Michael Braungart ist immer in Eile. Die Dringlichkeit seines Anliegens lässt ihm keine andere Wahl. Bei aller Skepsis gegenüber seinen Ideen kann man das verstehen. Die Skepsis wächst indes, wenn man von ihm nicht bloß Unterhaltung, sondern Aufklärung und Information erwartet. Je genauer man ihn zu verstehen sucht, desto bestimmter wird der Eindruck, seine Öffentlichkeitsarbeit sei eigentlich nur eine groß angelegte Werbekampagne und Diskussionen seien unerwünscht. Wie wäre sonst zu erklären, dass er dauernd zwei Grundregeln des Diskutierens verletzt?


Klarheit der Begriffe

Erste Grundregel: Man soll sich in einer Diskussion um Klarheit der Begriffe bemühen. Braungarts Umgang mit dieser Regel ist hemdsärmelig. Beispielsweise gebraucht er den Begriff der "intelligenten Verschwendung" und stellt uns den Kirschbaum im Frühling als Vorbild hin, der sich in seiner verschwenderischen Blütenpracht weder einschränke noch Verzicht übe. Einspruch! Verschwendung in der Natur und Verschwendung durch den Menschen haben fast nur den Namen gemeinsam. Der Kirschbaum, wie die meisten Pflanzen, trägt Blüten und Früchte in verschwenderischer Fülle, weil dies dem Überleben der Art dient. Verschwendung beim Menschen ist im Kern ein ökonomischer Begriff und benennt im Wesentlichen die unsachgemäße Nutzung von Ressourcen, also gerade etwas, was unser Überleben gefährdet. Nehmen wir an, "Cradle to Cradle" sei mit den komplexen Vorgängen in der Natur so leicht zu kombinieren, wie Braungart es darstellt: Solange das Prinzip nicht weltweit Standard ist, bleibt dennoch die Aufforderung verwirrend und irreführend, wir sollten es der verschwenderischen Natur gleichtun; verwirrend, weil natürliche und menschliche Verschwendung nicht das Gleiche sind; irreführend, weil so in uns die Vorstellung geweckt wird, C2C sei nicht eine Utopie, sondern fast schon Wirklichkeit. "Intelligente Verschwendung" ist ein Beispiel für ein Oxymoron, eine Stilfigur, die unvereinbar e Gegensätze als versöhnt erscheinen lässt. Man bedient sich ihrer mit Vorteil, wenn man seine Interessen nicht offenlegen will.
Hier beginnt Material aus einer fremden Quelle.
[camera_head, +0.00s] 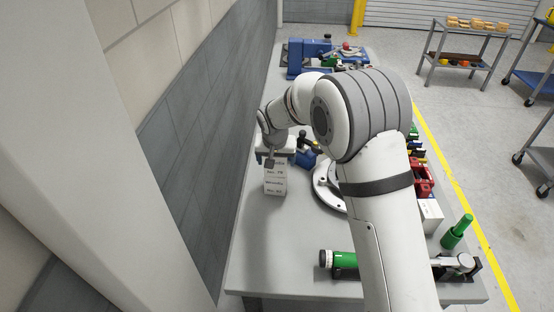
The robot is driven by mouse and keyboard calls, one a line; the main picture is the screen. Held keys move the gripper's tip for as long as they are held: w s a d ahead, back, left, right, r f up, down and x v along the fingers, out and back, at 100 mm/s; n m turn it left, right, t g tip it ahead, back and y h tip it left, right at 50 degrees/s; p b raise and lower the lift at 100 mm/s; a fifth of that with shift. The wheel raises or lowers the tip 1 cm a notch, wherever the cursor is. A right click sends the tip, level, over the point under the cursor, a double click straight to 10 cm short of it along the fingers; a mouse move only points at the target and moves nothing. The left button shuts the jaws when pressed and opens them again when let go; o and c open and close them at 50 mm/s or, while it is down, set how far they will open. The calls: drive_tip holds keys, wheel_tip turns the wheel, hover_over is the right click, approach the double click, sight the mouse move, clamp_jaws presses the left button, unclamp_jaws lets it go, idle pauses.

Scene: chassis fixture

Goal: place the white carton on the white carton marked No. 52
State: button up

Braungart treibt sein Verwirrspiel sehr weit. Sein zweites Beispiel für intelligente Verschwendung sind die Ameisen, deren Kalorienverbrauch Braungart zufolge demjenigen von 30 Milliarden Menschen entspricht. Er begründet etwa seine Ablehnung des Vegetarismus mit dem Vorbild der Ameisen, die 80-prozentige Fleischfresser seien. Dabei verliert er kein Wort über die Zusammenhänge zwischen unserem Fleischkonsum und dem Klimawandel, wie sie zum Beispiel in Dokumenten der Welternährungsorganisation FAO aufgezeigt werden. Wenn wir Fleisch "nach Ameisenart" konsumieren wollten, würde das eine kurzfristige Umstellung der Fleischproduktion (Tierfarmen, Futtermittelproduktion, Schlachthäuser, Kühlketten, Transporte, Zwischenhandel) auf C2C bedingen - ein unlösbares Problem! Eine Einschränkung unseres Fleischkonsums wäre hingegen jederzeit leicht möglich. Sie würde die riesigen Infrastrukturen für Fleischproduktion und -handel größtenteils überflüssig machen. Für Braungart sind aber Einschränkung und Verzicht nicht Zeichen ökologischer Vernunft. Er deutet sie als Zeichen unverarbeiteter Schuldgefühle gegenüber der Natur und lehnt sie deshalb radikal ab.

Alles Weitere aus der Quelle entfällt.